Detroit is taken over by Amazon in architecture student Cody Seipp’s conceptual project, which envisions the US city in 2051 following a major redevelopment orchestrated by the retail giant.
Created by Seipp as his final project at New York’s Rensselaer Polytechnic Institute, Expo ’51 Detroit imagines the US city 33 years after it was acquired by Amazon in 2018.
It offers an alternative outcome to real-life events. Detroit was among those bidding to become home to Amazon’s second headquarters in North America, nicknamed HQ2, following its first in Seattle, but lost out in the shortlisting earlier this year.
In the fictional narrative, the city won the bid by giving Amazon full control “over Detroit’s policies, activities, and redevelopment operations” in return for major investment. Designed by a made-up team of designers and urban planners called UrbEnact, with think tank Detroit Future City (DFC), Seipp’s scheme aims to better integrate transit and the built environment with the community and public space.
“Amazon executives took the offer and immediately began rebuilding Detroit as a hyper-designed corporate campus that followed the principles of DFC and UrbEnact’s studies,” said Seipp’s project description.
“Over the next few decades, Amazon orchestrated a redevelopment scheme that rejects automotive transit and isolated programming in favor of public space, urban agriculture and mixed-performance buildings.”
In his colourful isometric visualisations, public space is represented by yellow blocks detailed with pink trees. It covers much of the ground, as well as elevated pathways linking buildings, which are depicted in purple. With the ground kept open, transportation is therefore suggested as raised tracks that tunnel through the buildings.
The built environment comes in a range of shapes, from towers with angular tops to buildings punctured with huge, irregular holes.
Seipp suggests that existing structures will become integrated into the activities of Amazon’s headquarters. A number are topped with Amazon’s logo, one is titled “Prime” as a reference to the company’s subscription plan, while another is home to Whole Foods – the supermarket chain that it recently bought. Amazon subsidiaries like Audible, Air and Kindle are also featured.

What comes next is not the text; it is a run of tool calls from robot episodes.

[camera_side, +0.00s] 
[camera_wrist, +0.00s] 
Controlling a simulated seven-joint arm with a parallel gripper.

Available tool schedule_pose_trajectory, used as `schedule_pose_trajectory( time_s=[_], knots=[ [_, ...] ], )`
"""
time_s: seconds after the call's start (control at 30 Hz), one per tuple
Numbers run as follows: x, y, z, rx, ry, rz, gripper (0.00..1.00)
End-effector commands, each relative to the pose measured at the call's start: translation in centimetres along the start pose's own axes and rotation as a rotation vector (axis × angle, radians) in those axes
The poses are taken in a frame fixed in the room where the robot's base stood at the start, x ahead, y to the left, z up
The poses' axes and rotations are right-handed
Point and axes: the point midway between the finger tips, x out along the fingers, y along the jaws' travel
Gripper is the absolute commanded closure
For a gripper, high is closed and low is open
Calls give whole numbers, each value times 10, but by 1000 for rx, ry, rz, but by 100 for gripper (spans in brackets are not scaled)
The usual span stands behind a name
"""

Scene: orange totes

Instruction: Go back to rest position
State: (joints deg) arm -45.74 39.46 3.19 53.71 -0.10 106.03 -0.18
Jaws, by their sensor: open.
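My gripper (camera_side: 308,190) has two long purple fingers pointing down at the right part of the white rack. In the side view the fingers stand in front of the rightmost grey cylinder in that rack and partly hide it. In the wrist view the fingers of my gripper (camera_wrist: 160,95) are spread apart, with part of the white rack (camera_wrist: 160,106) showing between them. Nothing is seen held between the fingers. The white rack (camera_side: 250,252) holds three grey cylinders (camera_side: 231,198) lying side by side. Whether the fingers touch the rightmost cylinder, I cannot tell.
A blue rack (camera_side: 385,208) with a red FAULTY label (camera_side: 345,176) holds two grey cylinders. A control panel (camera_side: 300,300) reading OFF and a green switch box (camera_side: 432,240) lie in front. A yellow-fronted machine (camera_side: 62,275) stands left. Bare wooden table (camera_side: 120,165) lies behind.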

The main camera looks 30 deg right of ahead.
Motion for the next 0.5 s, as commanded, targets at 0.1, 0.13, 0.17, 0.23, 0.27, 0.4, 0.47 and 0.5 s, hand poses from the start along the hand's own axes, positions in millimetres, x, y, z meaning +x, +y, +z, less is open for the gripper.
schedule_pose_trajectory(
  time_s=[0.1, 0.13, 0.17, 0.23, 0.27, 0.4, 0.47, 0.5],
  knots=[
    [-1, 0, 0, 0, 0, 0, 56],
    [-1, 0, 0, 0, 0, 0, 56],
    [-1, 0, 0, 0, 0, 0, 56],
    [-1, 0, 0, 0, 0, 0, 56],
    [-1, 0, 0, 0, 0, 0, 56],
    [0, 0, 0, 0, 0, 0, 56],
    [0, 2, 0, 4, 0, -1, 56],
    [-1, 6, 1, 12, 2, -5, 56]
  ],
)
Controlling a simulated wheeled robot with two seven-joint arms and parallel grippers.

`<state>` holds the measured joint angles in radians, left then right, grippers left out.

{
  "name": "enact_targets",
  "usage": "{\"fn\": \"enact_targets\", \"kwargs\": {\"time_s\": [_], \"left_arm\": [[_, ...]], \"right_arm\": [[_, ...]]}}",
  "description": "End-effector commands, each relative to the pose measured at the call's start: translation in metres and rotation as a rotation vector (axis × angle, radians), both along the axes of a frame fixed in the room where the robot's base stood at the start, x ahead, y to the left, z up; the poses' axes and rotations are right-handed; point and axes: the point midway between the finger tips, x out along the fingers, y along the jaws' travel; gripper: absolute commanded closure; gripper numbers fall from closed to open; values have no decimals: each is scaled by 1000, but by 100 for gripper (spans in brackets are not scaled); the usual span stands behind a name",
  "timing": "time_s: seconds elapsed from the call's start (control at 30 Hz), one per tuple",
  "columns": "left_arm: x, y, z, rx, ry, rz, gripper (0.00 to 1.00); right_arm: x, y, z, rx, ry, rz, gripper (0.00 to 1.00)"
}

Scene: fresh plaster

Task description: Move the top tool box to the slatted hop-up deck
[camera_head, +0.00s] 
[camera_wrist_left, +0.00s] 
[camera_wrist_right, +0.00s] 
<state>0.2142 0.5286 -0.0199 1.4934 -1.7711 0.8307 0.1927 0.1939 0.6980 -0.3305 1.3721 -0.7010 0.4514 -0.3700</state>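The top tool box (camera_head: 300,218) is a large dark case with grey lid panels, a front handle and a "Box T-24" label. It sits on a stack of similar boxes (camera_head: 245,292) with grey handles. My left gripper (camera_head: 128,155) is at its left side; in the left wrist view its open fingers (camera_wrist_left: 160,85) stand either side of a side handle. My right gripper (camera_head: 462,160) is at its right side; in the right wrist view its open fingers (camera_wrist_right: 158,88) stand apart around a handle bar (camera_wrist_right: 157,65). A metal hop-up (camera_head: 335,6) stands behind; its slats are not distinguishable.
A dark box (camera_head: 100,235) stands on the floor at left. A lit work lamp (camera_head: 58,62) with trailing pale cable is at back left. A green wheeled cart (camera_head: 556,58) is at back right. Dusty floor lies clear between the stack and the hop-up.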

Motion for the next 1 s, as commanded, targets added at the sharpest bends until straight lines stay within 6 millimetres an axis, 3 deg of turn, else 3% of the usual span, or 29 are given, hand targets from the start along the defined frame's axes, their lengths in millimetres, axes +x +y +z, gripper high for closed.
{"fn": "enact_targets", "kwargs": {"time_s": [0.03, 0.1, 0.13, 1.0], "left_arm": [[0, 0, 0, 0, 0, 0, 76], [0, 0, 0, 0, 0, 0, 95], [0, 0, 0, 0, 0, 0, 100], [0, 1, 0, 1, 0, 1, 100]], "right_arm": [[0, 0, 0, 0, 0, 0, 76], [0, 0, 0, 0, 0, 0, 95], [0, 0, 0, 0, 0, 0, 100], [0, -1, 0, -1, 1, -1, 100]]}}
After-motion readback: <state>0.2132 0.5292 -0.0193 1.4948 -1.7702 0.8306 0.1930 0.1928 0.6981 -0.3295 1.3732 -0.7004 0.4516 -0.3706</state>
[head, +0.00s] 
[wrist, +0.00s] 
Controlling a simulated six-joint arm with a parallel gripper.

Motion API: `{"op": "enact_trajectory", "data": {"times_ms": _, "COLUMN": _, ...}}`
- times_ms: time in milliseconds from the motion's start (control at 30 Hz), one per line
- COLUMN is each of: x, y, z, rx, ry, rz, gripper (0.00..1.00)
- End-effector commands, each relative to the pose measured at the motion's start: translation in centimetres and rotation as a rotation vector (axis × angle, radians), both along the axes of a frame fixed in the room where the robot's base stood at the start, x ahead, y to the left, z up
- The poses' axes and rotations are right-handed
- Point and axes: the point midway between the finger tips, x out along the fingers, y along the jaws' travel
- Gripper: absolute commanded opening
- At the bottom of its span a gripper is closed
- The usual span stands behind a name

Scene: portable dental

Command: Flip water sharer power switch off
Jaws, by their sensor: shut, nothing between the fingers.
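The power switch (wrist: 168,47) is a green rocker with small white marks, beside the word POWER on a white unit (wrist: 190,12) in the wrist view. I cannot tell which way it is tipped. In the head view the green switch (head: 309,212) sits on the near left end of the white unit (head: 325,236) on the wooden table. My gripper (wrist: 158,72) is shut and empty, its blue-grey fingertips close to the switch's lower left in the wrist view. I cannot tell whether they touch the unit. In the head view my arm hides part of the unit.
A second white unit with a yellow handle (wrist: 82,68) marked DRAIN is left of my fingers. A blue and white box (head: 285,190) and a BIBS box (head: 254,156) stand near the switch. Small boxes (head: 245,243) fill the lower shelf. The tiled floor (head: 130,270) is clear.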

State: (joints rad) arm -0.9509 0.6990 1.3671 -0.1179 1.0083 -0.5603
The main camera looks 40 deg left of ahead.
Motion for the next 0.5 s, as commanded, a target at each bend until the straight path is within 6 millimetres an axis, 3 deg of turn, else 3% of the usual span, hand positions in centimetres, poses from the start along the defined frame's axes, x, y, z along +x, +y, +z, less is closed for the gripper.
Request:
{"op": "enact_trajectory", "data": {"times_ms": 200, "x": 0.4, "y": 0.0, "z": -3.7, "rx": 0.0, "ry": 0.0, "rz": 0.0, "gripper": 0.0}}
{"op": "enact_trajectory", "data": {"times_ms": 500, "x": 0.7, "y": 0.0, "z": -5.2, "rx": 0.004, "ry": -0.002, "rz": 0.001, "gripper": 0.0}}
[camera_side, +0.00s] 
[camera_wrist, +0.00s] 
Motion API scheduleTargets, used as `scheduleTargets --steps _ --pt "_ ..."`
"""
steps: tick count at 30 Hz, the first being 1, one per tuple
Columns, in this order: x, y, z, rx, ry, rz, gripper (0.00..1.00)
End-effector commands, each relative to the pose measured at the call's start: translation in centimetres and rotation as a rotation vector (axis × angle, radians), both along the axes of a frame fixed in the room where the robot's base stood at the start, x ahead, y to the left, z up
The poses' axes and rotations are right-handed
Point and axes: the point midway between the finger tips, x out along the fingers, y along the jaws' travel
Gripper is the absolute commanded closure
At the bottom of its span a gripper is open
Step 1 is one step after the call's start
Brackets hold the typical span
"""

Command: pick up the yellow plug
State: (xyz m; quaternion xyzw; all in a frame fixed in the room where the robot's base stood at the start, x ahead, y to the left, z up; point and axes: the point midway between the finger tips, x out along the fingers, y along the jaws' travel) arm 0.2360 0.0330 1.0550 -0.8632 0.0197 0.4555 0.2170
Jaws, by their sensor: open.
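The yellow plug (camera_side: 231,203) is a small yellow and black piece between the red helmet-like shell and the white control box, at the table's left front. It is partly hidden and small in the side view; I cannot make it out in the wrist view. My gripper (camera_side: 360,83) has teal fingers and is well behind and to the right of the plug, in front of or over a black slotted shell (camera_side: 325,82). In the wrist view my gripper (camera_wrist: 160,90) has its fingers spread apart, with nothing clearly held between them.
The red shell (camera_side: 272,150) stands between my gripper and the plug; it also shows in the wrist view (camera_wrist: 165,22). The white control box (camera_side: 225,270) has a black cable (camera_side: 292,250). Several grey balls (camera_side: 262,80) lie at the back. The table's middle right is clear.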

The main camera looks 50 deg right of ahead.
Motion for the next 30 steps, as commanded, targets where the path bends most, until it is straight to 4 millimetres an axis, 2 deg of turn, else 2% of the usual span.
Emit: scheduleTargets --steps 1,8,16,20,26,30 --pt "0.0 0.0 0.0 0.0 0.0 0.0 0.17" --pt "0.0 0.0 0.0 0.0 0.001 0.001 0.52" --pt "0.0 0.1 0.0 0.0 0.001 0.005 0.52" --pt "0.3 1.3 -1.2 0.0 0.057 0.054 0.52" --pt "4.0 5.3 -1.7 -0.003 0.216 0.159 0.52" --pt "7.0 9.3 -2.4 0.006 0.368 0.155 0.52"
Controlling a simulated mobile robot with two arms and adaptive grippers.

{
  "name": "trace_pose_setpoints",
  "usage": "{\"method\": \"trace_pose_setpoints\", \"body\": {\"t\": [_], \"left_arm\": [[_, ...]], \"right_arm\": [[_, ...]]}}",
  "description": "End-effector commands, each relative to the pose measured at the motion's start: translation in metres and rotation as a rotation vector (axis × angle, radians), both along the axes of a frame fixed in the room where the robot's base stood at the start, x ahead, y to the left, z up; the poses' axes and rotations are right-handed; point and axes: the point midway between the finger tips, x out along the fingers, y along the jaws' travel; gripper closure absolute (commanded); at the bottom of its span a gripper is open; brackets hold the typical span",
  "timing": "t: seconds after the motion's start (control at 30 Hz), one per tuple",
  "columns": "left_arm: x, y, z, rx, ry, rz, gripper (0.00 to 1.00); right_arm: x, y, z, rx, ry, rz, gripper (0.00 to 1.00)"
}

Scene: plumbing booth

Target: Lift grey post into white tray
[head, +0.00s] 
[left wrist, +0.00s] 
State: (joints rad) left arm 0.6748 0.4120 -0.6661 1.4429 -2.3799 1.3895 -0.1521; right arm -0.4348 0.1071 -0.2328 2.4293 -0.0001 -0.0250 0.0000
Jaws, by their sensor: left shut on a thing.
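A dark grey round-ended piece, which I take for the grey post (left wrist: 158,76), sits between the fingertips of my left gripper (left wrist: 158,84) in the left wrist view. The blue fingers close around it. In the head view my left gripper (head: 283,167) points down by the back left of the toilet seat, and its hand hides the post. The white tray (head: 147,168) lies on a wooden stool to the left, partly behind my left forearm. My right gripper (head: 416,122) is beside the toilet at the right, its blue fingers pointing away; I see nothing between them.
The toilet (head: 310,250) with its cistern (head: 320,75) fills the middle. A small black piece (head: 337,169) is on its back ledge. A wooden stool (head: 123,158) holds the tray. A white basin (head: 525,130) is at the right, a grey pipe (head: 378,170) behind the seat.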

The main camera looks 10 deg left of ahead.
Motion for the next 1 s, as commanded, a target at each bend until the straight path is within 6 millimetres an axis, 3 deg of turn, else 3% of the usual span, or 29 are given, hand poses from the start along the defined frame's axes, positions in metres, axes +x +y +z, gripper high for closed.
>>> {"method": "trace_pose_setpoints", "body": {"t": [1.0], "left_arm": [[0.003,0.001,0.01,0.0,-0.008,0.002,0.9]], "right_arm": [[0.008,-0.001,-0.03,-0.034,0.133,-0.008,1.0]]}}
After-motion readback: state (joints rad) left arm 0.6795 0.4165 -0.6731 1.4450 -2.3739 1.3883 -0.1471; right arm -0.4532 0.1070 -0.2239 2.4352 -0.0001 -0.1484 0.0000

Detroit would be particularly ripe for such extensive redevelopment, as the city suffered a huge decline in population after industries abandoned the city during the second half of the 20th century. Despite recent regeneration efforts, countless buildings around the city remain empty.
As an additional twist to Seipp’s story, Amazon developed the city with the final goal of hosting the World Expo – an international exhibition celebrating the achievements of different nations – in 2051, 200 years after the first was held in the United Kingdom.
With over 150 million visitors expected to attend, the company has employed well-known architects to develop a number of structures for the city, with many referencing those from years before. These include a Ferris Wheel, similar to the observation wheel built for the 1893 exposition in Chicago, and a tower that resembles Seattle’s Space Needle completed for the 1962 event.
“The city became a collection of some of the most daring pavilions in the history of the World’s Fair, most of which paid homage to previous architectural feats of the fair,” said Seipp.
Among the other unusual designs is a bulbous building that has a tower protruding from its top to look like a hand giving the finger, and another comprising several glazed spheres.
In reality, Amazon has yet to announce where it will build HQ2. In an Opinion column for Dezeen, Aaron Betsky concluded that wherever secures that hotly contested development might not benefit as much as the competitors currently think.